6カ月後の10月10日、待ちに待った東京五輪が開幕した。男子マラソンは大会のフィナーレを飾る21日の最終日。代表3人は一度代々木の選手村に入ったが、レースの1週間前に陸連が最終調整のために用意した神奈川県逗子市の保養所に移った。ところが君原さんは逆に暇を持て余してしまい、毎日わざわざ電車で2時間かけて都内に戻り、バレーボールや水泳など他の競技を観戦した。「出場記念にもらった金色のスカーフに他の選手のサインをもらったり、浮ついて全然レースに集中できていませんでした。でも円谷さんは逗子から一歩も出ず、コーチや練習パートナーたちと黙々と走っていたのをよく覚えています」
そして迎えたスタート。「心技体の心の部分が全くできていなかった」という君原さんは早々に先頭集団から脱落し、自己ベストに3分30秒も足りない2時間19分49秒で8位に終わった。対照的に円谷は競技場内でヒートリー(英国)に抜かれたものの、自己ベストを2分近くも更新して日本マラソン初の銅メダルを獲得した。
その5日後、君原さんは退部届を出した。メダルは獲れなかったものの、8位という結果自体には納得していた。「元々メダルが獲れるとは思っていなかったし、本番で力を出せないのも自分の実力なんだと思いました。五輪までの6カ月間は周囲の期待との戦いで本当につらかった。こんな責任感はもう負いたくないと思ったんです」
しかし突然の退部届は受理されず、恩師の高橋進コーチは「青春時代にしかできないことは青春時代にやっておくべきだ」と懸命に説得した。それでも君原さんの気持ちは変わらなかったが、メキシコ五輪対策として現地で行われた高地トレーニングを機にかたくなだった気持ちがほぐれ、再び五輪を目指す決意を固めた。そして68年10月20日。9カ月前に自ら命を絶った円谷の思いも背負って再び五輪に挑んだ君原さんは、見事に銀メダルを手にした。
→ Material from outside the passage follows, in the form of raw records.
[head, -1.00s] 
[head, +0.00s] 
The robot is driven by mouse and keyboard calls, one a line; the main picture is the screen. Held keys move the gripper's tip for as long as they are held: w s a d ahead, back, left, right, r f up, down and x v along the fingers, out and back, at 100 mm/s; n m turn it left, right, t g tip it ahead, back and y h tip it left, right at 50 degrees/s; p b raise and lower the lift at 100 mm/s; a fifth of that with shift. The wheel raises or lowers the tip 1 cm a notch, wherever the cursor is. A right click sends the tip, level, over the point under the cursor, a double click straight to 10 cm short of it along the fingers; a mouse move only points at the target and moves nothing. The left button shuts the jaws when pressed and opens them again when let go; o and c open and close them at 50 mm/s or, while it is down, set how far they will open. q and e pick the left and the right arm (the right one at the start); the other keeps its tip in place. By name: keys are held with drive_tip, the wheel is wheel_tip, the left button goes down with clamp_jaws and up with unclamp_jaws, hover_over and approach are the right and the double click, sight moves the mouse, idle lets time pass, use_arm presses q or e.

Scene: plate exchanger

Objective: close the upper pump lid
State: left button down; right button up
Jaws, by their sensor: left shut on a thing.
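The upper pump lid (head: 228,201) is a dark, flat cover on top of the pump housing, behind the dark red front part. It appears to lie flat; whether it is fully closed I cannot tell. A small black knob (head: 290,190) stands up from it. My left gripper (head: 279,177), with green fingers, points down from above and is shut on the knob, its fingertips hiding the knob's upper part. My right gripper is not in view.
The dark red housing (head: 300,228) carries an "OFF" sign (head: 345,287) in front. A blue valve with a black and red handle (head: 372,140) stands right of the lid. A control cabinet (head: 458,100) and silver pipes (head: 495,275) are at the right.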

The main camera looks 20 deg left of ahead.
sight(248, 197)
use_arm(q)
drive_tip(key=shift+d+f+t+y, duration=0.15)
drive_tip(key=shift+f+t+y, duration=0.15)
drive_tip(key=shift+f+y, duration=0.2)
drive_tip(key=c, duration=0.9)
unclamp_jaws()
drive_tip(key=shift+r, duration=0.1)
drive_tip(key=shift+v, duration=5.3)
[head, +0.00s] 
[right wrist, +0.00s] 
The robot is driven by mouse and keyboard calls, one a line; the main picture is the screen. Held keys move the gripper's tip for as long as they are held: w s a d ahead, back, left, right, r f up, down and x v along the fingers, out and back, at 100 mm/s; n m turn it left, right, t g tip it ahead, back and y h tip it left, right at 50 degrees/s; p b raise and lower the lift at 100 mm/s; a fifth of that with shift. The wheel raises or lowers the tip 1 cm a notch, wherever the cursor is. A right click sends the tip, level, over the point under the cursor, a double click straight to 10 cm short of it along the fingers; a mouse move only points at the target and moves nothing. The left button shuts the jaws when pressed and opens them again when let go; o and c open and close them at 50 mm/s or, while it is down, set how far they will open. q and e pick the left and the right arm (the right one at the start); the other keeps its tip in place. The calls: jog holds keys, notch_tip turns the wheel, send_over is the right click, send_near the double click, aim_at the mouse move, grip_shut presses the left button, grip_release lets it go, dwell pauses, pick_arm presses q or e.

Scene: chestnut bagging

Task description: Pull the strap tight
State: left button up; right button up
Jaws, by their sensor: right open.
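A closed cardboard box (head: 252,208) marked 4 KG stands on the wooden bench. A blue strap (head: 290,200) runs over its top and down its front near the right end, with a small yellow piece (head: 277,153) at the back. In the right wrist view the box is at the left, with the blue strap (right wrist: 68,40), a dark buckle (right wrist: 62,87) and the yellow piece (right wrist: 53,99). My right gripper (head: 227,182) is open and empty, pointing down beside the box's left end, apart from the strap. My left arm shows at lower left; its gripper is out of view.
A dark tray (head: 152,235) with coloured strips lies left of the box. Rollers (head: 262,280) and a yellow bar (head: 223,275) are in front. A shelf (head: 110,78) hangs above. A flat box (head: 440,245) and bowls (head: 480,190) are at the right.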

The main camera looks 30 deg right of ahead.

あれから51年。君原さんの今一番の楽しみは、来年に迫った2度目の東京五輪だ。
「残念ながら今の日本は世界と4分ぐらいの差があって、正直、世界に近づいているような感じはしません。でも、来年の東京五輪は非常に厳しい気象条件になるでしょうから、何が起こるか誰にも分からない。きっと日本選手が素晴らしい成績を出してくれるはずです」
もちろん君原さんも、後輩たちに負けじとまだまだ走り続けるつもりでいる。
○…君原さんは現役時代、日々の練習内容や走行距離を詳細に記した日誌を書いていた。それによると、14歳で本格的に走り始めてから東京五輪までの10年間で約4万キロ、地球1周分に当たる距離を走っていたという。78歳の現在までの走行距離をざっと計算すると軽く16万キロを超え、今は地球5周目を走っているところだとか。「この年ですから先のことは分かりませんが、何とか5周目を走り切りたいですね」とまだまだやる気満々だ。
◆君原 健二(きみはら・けんじ)1941年(昭16)3月20日生まれ、福岡県小倉市(現北九州市)出身の78歳。戸畑中央高から八幡製鉄。男子マラソンで64年東京五輪8位、68年メキシコ五輪銀メダル、72年ミュンヘン五輪5位。66年にはボストンマラソンで優勝。50年前の優勝者として2016年に再び招待され、4時間53分14秒で完走して全米を驚かせた。生涯ベストは69年アテネ国際の2時間13分25秒。